TO BE DONE | Starting at the line that contains "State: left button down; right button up", retype each line to the end of the listing below. Include both ends, but not the pictures.

SOURCE MATERIAL |
+ + + +

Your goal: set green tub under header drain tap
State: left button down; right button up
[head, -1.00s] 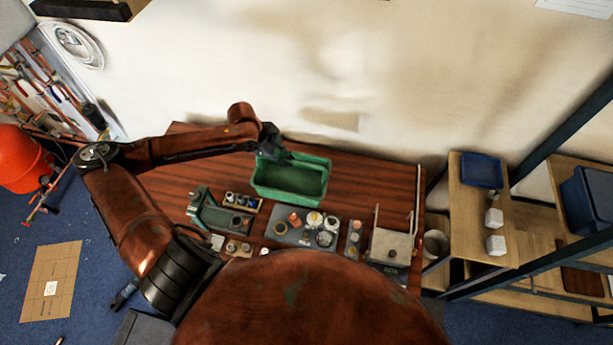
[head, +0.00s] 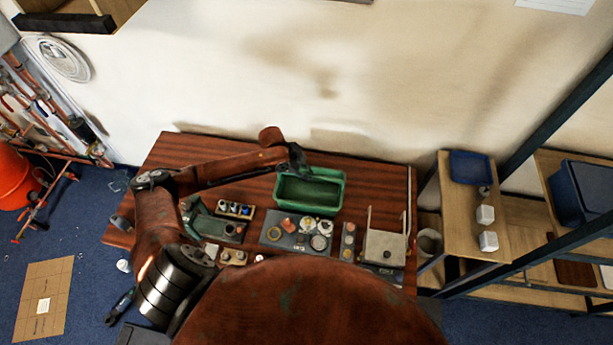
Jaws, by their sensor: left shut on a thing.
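The green tub (head: 311,194) is an open rectangular box at the back middle of the wooden workbench. My left gripper (head: 297,164) is at the tub's back left corner, shut on its rim; the fingertips are small and dark here. I cannot tell whether the tub rests on the bench or hangs just above it. Copper pipework (head: 38,112) with several taps is mounted on the wall at the far left. I cannot pick out the header drain tap among the pipes. My right gripper is not in view.
The workbench (head: 379,190) is bare right of the tub. In front of the tub stand a grey tray of small parts (head: 289,239), a green metal tool (head: 201,219) and a beige box (head: 384,247). An orange bucket (head: 12,178) is at the far left. Shelving (head: 459,220) stands right.

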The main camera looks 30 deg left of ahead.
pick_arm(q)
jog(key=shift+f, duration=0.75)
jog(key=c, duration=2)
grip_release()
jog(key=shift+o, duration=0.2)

+ + + +

OUTPUT |
State: left button down; right button up
[head, -1.00s] 
[head, +0.00s] 
Jaws, by their sensor: left shut on a thing.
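The green tub (head: 311,194) is an open rectangular box at the back middle of the wooden workbench. My left gripper (head: 297,164) is at the tub's back left corner, shut on its rim; the fingertips are small and dark here. I cannot tell whether the tub rests on the bench or hangs just above it. Copper pipework (head: 38,112) with several taps is mounted on the wall at the far left. I cannot pick out the header drain tap among the pipes. My right gripper is not in view.
The workbench (head: 379,190) is bare right of the tub. In front of the tub stand a grey tray of small parts (head: 289,239), a green metal tool (head: 201,219) and a beige box (head: 384,247). An orange bucket (head: 12,178) is at the far left. Shelving (head: 459,220) stands right.

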The main camera looks 30 deg left of ahead.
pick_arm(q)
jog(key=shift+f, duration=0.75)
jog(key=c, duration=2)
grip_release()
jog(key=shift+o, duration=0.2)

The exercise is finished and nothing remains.